Cranes dot the skies above our eastern capitals like never before. In fact, Sydney — which accounts for half the cranes across the nation — alone has the equivalent of 80 per cent of the cranes across all of North America.
Melbourne has a little less than half that of Sydney. In both cities, cranes for residential construction at last have begun to decline.
Instead there has been a dramatic pick-up in crane use for commercial and infrastructure use, as governments belatedly attempt to provide infrastructure to service the huge growth in population.
Therein lies the key as to why our property prices keep rising.
While our politicians bicker and argue about border control and handfuls of refugees, Australia quietly has run one of the biggest immigration programs of any developed nation.
Our population has been growing at around 1.6 per cent per annum, second only to New Zealand and well above the OECD average of 0.7 per cent.
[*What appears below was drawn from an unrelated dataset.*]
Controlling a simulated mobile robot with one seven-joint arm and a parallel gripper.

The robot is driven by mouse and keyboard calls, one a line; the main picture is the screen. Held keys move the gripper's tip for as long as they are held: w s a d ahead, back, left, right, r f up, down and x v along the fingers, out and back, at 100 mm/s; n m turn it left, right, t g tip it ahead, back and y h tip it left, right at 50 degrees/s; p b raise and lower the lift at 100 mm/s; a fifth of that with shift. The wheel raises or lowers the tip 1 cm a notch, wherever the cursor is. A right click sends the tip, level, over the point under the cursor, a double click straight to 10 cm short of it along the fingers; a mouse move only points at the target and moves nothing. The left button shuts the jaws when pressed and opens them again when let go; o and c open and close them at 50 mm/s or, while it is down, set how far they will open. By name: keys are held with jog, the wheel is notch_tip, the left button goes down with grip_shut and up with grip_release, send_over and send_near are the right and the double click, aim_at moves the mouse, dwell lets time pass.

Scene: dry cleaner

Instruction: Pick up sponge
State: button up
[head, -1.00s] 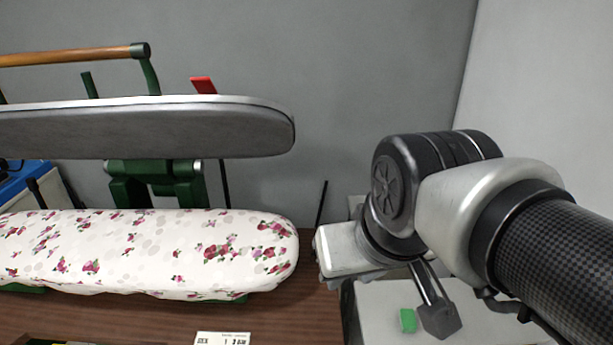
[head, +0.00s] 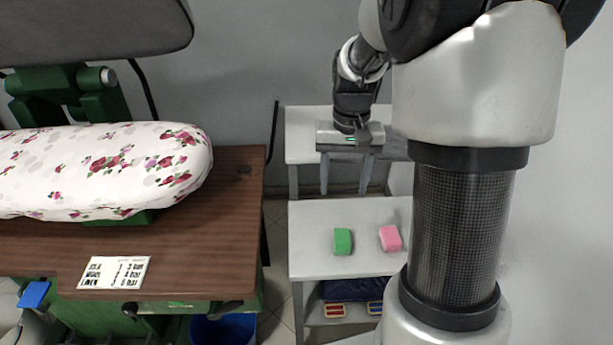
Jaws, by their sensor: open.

While there's nothing wrong with immigration, particularly if there is a need for a rapid lift in population, our large and growing intake has been used to give the impression that our economy has been travelling better than it appears.
While we are about to run up 27 years of uninterrupted economic growth on a national basis, as individuals, many of us are worse off. Wages growth is stagnant because, for all the claims of job creation, we're barely standing still if you take the new arrivals into account.
When it comes to property prices, population growth has been every federal government's secret weapon.
For years, we've been told our skyrocketing housing costs has been a supply problem. Instead, there has been a deliberate effort to keep piling on the demand, just to maintain the illusion of economic growth and to keep the real estate sales clicking over.”
And therein lies the multi levelled dilemma of a Ponzi-esque growth at all costs agenda, the erosion of the very fundamentals of the Aussie dream, and the ballooning debt that sits behind it all.